* START *

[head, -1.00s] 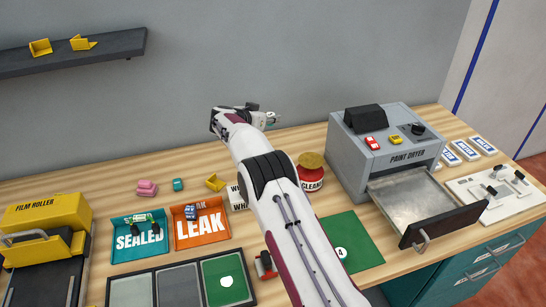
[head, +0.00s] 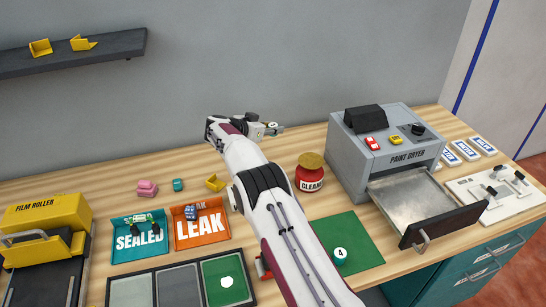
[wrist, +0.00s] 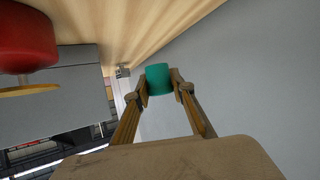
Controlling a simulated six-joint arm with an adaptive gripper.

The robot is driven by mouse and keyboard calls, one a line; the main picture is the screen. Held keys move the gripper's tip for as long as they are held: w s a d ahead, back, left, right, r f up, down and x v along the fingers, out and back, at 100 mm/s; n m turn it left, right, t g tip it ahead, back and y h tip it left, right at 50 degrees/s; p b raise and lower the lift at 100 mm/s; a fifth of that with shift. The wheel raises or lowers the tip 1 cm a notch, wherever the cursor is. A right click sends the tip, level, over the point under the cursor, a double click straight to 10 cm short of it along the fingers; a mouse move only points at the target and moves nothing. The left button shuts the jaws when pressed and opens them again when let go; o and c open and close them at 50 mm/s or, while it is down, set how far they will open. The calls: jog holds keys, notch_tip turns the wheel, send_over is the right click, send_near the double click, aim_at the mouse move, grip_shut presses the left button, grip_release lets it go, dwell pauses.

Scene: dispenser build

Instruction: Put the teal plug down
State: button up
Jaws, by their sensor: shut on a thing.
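My gripper (head: 274,128) reaches toward the back wall, high over the rear of the bench in the head view. In the wrist view its two fingers are shut on a teal plug (wrist: 160,79), a short cylinder held between the fingertips. The plug is hard to make out in the head view. A similar small teal piece (head: 178,184) stands on the bench beside a pink block (head: 147,188).
A red cleaner jar (head: 310,177) stands left of the grey paint dryer (head: 385,155), whose drawer (head: 425,200) is open. The sealed tray (head: 140,250) and leak tray (head: 222,233) are at front left.

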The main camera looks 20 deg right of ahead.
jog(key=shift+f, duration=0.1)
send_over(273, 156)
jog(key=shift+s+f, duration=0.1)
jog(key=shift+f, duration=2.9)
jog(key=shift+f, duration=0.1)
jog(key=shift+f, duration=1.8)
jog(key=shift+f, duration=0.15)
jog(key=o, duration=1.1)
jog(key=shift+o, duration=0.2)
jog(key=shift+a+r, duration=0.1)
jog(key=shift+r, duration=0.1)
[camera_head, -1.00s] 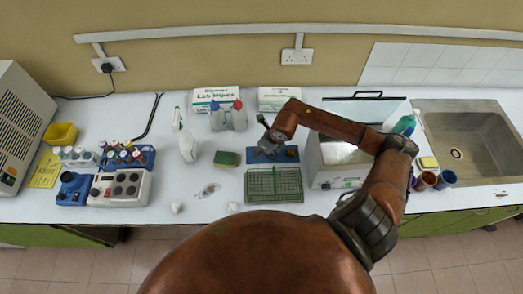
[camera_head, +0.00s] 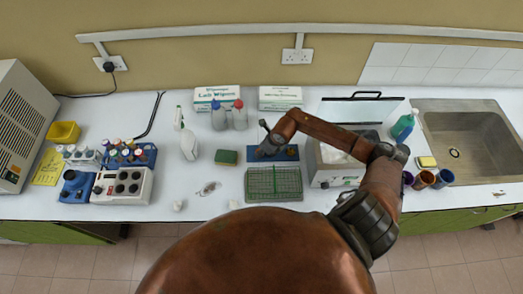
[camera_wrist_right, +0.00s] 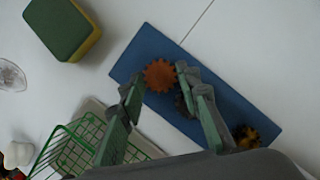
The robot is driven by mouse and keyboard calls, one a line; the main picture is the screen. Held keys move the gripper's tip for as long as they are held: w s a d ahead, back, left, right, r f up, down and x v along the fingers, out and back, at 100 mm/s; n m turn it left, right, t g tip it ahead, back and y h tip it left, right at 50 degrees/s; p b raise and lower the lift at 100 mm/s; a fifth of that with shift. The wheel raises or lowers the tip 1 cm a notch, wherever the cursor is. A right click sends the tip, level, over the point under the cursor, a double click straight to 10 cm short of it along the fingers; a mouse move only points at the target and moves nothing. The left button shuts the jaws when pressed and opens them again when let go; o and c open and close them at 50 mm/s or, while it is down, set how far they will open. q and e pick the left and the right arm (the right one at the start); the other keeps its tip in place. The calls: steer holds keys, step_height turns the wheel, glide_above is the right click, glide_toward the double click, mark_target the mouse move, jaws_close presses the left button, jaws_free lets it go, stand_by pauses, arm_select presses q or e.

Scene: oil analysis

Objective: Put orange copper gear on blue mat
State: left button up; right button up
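The blue mat (camera_wrist_right: 145,48) lies flat on the white worktop and also shows in the head view (camera_head: 290,153). An orange copper gear (camera_wrist_right: 159,75) appears on the mat in the right wrist view, between the fingertips. A dark gear (camera_wrist_right: 181,104) is partly hidden behind a finger, and a brown-gold gear (camera_wrist_right: 246,137) is at the mat's other end. My left gripper is not seen.
A green wire rack (camera_head: 273,184) stands just in front of the mat. A green-yellow sponge (camera_head: 226,157) lies to its left, and an open-lidded white device (camera_head: 335,170) stands to its right. Two wash bottles (camera_head: 239,116) stand behind. Worktop left of the sponge is partly clear.

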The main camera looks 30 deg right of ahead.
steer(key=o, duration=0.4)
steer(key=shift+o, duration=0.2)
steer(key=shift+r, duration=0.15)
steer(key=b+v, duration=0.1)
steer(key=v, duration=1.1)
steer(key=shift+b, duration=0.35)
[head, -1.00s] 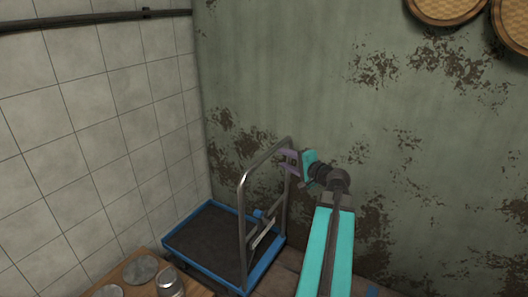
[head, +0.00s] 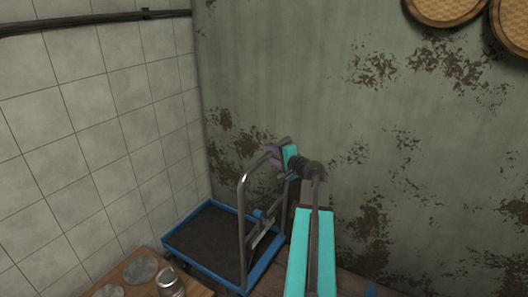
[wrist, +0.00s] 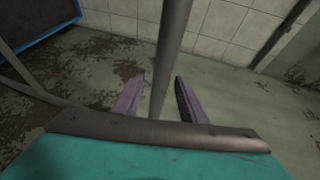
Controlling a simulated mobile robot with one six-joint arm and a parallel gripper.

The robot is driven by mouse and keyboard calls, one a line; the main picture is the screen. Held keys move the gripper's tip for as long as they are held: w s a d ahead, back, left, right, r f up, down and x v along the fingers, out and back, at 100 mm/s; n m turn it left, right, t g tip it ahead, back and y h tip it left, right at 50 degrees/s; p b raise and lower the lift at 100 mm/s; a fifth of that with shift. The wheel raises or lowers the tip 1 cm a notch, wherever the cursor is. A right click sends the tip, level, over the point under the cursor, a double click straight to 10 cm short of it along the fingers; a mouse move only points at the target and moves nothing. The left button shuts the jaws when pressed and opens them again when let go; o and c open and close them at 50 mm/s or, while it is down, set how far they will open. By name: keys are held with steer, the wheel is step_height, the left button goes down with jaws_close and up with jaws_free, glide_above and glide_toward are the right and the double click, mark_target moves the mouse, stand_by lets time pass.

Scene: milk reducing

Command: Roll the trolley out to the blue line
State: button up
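The trolley has a dark deck with a blue rim (head: 184,262) and a grey tubular push handle (head: 243,215). It stands in the corner between the tiled and green walls. My gripper (head: 269,156) is at the top of the handle. In the wrist view, the handle bar (wrist: 172,40) runs between the two purple fingers of my gripper (wrist: 160,78). Gaps show on both sides of the bar, so the fingers are open around it. The trolley's blue edge (wrist: 42,26) shows at upper left there.
A wooden surface (head: 127,290) with round lids and a metal can (head: 170,283) stands in front of the trolley at lower left. The tiled wall (head: 100,110) and stained green wall (head: 300,80) close off the corner. Floor shows right of the trolley.

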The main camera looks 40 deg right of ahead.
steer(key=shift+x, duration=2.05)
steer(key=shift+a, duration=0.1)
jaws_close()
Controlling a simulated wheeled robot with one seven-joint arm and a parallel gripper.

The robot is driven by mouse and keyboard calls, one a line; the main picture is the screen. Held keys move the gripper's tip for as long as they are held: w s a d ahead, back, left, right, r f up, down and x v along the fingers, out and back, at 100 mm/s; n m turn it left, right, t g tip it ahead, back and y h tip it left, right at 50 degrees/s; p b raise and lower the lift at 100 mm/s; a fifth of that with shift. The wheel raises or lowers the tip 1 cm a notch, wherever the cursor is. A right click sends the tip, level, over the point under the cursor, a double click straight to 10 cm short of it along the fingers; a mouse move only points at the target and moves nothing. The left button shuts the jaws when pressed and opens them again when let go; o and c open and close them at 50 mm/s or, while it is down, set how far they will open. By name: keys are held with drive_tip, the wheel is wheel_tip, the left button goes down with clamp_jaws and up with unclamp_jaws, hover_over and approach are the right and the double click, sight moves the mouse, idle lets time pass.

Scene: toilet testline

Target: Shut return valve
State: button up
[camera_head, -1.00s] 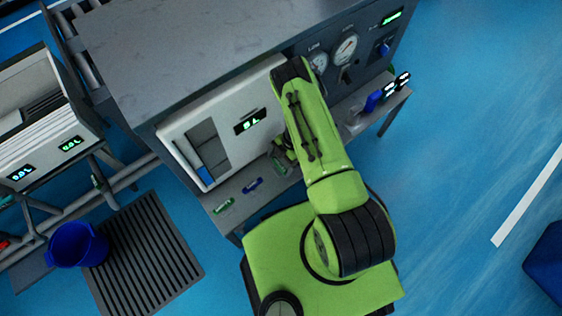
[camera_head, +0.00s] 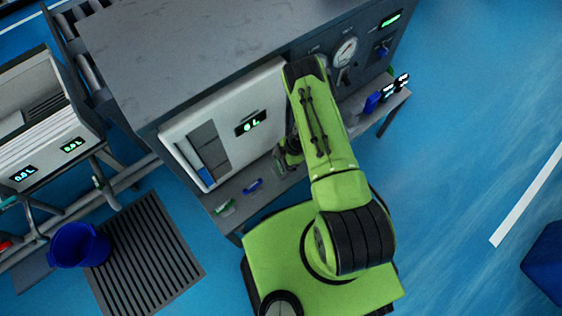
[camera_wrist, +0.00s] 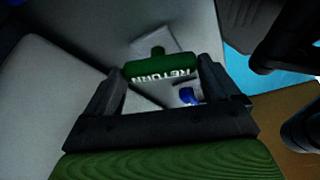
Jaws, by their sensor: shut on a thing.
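The return valve handle (camera_wrist: 160,68) is a dark green bar with white RETURN lettering, seen upside down in the wrist view. It lies crosswise between the two fingertips of my gripper (camera_wrist: 163,80), which is shut on it. A short green stem shows beyond the bar, against a pale grey plate. In the head view my gripper (camera_head: 289,155) is low at the front of the bench, beside the white panel. There my arm hides the held handle.
A white panel (camera_head: 267,95) with a lit display stands left of my arm. A green piece (camera_head: 225,208) and a blue piece (camera_head: 252,185) sit on the shelf. A gauge (camera_head: 345,50) is behind right; a blue bucket (camera_head: 78,245) stands lower left.

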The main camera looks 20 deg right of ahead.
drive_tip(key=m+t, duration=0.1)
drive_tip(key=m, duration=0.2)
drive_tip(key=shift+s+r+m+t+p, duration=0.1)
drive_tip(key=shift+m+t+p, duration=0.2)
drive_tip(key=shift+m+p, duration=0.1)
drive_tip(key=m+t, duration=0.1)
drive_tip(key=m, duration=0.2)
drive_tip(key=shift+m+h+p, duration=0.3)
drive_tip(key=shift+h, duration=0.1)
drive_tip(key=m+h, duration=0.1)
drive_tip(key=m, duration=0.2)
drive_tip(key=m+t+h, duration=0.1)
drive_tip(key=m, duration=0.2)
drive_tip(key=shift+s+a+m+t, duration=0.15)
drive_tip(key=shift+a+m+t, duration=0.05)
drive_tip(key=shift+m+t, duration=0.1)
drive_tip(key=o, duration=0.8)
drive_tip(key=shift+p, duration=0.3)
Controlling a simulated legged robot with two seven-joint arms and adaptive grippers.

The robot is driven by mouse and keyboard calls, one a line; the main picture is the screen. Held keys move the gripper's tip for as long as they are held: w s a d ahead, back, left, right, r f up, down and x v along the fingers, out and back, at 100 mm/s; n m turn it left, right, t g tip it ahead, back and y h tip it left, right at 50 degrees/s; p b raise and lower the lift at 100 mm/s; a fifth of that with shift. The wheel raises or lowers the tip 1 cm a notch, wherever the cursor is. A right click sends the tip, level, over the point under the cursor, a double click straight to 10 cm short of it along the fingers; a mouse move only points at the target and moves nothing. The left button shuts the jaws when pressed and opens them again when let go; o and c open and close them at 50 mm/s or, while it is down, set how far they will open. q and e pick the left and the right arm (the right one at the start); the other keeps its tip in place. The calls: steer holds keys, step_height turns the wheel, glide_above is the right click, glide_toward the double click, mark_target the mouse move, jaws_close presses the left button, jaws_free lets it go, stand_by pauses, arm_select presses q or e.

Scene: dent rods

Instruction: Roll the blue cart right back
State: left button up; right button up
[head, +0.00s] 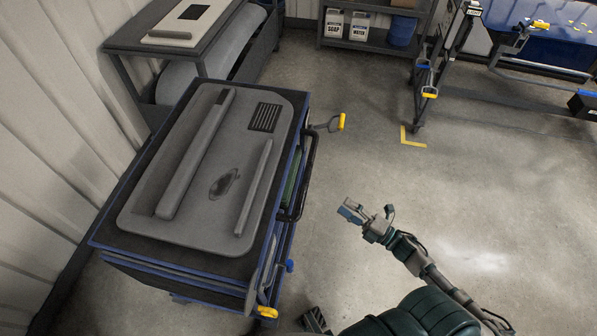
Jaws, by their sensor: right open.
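The blue cart (170,267) stands at the left, close to the corrugated wall. A grey panel (155,232) with raised bars, a dark grille and a dark dent lies on its dark top. A black handle bar (306,180) runs along the cart's right side. Yellow-ended levers stick out near its far right corner (341,122) and its near right corner (267,311). My right gripper (367,212) is open and empty over the floor, right of the handle and apart from it.
A grey bench (125,42) with a white-grey plate stands behind the cart. A shelf (362,45) with soap and water jugs is at the back. A yellow corner mark (411,141) lies on the clear middle floor.

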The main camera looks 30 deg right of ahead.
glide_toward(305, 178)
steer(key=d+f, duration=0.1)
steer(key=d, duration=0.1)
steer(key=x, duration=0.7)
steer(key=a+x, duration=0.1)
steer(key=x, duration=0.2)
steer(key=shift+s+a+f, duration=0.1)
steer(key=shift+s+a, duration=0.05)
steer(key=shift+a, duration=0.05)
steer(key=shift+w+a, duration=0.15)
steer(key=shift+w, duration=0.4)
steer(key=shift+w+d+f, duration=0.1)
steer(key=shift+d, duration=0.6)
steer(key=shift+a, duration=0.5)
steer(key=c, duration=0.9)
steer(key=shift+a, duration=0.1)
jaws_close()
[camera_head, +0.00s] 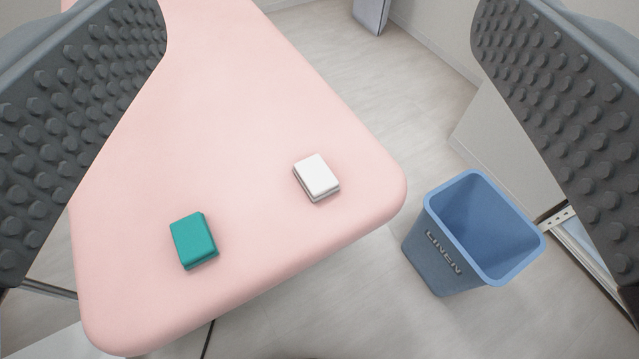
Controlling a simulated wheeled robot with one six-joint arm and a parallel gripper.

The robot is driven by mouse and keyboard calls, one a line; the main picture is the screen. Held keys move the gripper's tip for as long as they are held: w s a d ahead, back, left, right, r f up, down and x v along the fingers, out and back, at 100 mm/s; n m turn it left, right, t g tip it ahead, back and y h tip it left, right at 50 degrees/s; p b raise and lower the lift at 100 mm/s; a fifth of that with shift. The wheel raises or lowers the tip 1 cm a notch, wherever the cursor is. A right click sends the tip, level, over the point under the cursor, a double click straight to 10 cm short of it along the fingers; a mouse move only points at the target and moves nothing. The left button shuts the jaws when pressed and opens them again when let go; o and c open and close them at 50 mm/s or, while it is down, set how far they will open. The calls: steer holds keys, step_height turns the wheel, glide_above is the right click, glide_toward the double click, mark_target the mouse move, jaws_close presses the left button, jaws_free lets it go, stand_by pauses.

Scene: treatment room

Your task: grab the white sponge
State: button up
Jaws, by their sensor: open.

* END *

**EXERCISE GOAL:**
Going over the lines above, work out how many include "seven", then give only that number.

**SOLVED EXERCISE:**
2